ある日ふと、久々になんかちょっとゲームとかしたいなと思って、Appストアのランキングを見ていて、結局落としたのがパズドラだった。
知らない作品には食指が動かなかった。
面倒臭かった。
第一歩を踏み出す気が起きなかった。
パズドラならあらましがわかっている。潜在覚醒とかアシストとか新しい要素が増えていて、それらを覚えるのはやはり面倒だったけれど、あらましがわかっていたからさほどではなかった。
物事のあらましは「言語」にたとえられるかもしれない。覚えてしまえば大抵のことは何とかなる。覚えるまでがつらい。

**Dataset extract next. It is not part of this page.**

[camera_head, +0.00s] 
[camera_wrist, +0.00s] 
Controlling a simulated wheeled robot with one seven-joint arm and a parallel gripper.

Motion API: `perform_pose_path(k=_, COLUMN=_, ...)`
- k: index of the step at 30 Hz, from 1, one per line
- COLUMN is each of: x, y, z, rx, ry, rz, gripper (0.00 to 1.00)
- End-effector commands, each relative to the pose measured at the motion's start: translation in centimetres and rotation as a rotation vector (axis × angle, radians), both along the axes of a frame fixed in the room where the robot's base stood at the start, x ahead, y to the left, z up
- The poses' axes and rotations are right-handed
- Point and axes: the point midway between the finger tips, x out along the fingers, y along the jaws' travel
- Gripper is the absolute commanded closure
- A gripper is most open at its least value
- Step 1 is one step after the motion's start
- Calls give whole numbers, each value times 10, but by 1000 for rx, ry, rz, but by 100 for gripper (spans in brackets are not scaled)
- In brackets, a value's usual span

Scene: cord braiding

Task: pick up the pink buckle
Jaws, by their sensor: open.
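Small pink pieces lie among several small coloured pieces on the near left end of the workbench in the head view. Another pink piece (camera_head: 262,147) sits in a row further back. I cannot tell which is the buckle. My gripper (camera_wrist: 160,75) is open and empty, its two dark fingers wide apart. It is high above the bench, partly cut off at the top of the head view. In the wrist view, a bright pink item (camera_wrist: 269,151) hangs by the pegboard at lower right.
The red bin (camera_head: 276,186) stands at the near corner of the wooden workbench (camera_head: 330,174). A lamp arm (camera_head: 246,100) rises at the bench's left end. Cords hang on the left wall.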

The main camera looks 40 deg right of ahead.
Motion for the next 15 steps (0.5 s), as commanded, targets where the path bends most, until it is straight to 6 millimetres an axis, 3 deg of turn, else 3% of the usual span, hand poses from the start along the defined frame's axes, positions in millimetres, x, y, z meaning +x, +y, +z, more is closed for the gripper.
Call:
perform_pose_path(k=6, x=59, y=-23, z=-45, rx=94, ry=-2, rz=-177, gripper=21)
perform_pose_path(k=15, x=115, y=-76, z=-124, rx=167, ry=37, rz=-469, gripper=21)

子供の頃は何ともなかったことが、今はいちいち気合いを入れないとできなくなってしまった。
この衰えは、かなりまずいと思っている。
本来、勉強は嫌いじゃない。
最近だと、動画編集のやり方はかなりの勢いで覚えた。脚本やライター業は「調べて書く」の繰り返しだから、慣れている。
仕事ならやれる。
けれど、「楽しむために学ぶ」というケースにおいて、ハッキリとモチベーションが落ちている。
未来が見えるのだ。
恐ろしい未来が。
老後、書く意欲も登る意欲も失った僕が、どうやって日々を過ごしているか。
イメージできる。
できてしまう。
きっと僕は、スーファミのリメイクのスマホゲーをぽちぽちやりながら死ぬだろう。
――ああ、書いてしまった。
文字に起こすとより鮮明になるからやめておいたほうがいいのに。
新しいことを学ぶ元気はないから、そこに帰着することになる。
「子供は?」
すまない、そのコストは払わないと決めている。
自分を育てるのに忙しい。
代償として、老いた頃、自分の子孫を眺める楽しみとは無縁になる。
願わくば、老いないことだ。
今のところは、相当な年齢になるまで書くことも登ることも続けられるだろうと思っている。
実力が鈍りはするだろうが、意欲が消える予感はしない。
しかし、未来のことはわからない。
できれば、意欲を取り戻したい。
ゲームに限らないのだ。自分が「リタイア」した後、新しい何かを脳に入れる気概が死んでいたら、本も読めなくなる。今は自分が書くための糧として読んでいるところがあるから、書かなくなったら読まなくもなる可能性は否めない。
あまり長生きしたいとも思っていないが、生きてしまうならなるべく楽しく生きたい。最終ターンまで前のめりでいたい。
不思議とボードゲームに関しては知らない作品にも興味があるので、復活の芽はあると思っている。人と会えない世の中につき、完全に休眠しているけれど。